You get a sense of the wild ride ahead from the opening sequence in which a teenager (Drew Barrymore in the Jamie Lee Curtis "Halloween" mold) is tested over the phone -- at first chummily, then suddenly meanly -- by a phantom psycho caller who quizzes her about slasher movies. "If you answer correctly, you live," he warns. She doesn’t and Craven unleashes a living, knife-wielding nightmare who wears black robes and sports an Edvard Munch-"Scream"-like death mask that’s truly unsettling.

Red Eye (2005)

Though Craven never wholly disowned his horror roots, he clearly longed to break out of the genre and do other things. This resulted in career decisions both bizarre (the 1999 Meryl Streep drama Music of the Heart!) and unfortunate (the incredibly terrible Vampire in Brooklyn). But this late-summer hit from 2005 showed that Craven's mastery of tension and suspense could extend to thrillers, not just horror films.

In it, a young woman played by Rachel McAdams gets on board a late-night flight, only to find herself seated next to a seemingly friendly young man played by Cillian Murphy.
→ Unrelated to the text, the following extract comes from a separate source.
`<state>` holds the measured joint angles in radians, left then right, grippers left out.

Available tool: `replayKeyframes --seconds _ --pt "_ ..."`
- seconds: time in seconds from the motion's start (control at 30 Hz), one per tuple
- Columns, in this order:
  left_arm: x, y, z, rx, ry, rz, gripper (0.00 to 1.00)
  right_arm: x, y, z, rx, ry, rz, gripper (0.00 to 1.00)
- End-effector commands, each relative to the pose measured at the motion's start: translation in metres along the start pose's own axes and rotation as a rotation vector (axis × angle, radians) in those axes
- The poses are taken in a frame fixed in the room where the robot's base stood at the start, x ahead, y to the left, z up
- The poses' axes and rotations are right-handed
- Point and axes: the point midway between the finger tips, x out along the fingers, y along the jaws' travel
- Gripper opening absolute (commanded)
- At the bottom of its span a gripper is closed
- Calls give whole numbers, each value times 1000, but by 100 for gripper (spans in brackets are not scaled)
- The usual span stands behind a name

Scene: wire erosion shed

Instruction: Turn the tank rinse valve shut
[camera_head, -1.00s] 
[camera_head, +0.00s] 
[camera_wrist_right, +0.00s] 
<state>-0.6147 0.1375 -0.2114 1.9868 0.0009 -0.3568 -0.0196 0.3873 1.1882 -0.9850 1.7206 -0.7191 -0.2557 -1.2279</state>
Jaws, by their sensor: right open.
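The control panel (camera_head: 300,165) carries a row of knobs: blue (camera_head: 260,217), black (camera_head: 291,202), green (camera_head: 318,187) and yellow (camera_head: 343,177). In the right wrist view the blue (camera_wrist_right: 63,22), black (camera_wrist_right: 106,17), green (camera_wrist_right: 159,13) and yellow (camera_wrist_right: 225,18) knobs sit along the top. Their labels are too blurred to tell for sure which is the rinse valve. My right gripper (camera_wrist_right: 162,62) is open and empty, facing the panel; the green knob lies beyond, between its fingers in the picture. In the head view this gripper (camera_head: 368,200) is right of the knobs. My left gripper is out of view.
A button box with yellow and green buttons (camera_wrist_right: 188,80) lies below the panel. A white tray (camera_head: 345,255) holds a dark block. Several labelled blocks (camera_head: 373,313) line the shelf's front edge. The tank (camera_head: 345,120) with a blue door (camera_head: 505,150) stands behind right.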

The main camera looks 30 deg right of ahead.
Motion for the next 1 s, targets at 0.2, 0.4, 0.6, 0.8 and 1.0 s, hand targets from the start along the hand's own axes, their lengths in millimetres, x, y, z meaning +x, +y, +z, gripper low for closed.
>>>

Except he's far from friendly, and she's about to be put through the wringer. It's a sleek, nasty little bit of business, and it's perfectly played by McAdams and Murphy, showcasing Craven's success with actors. Wrote Stephanie Zacharek in Salon:

With Red Eye Craven plays us like an orchestra of violins, and most of the fun comes from our own recognition that we’re responding exactly as he wants us to. We fall for his tricks, and then laugh at ourselves for doing so — punk’d! Red Eye doesn’t just stick to the basics — it reminds us why they still matter.

Correction: The original version of this article featured the trailer for the Nightmare on Elm Street remake.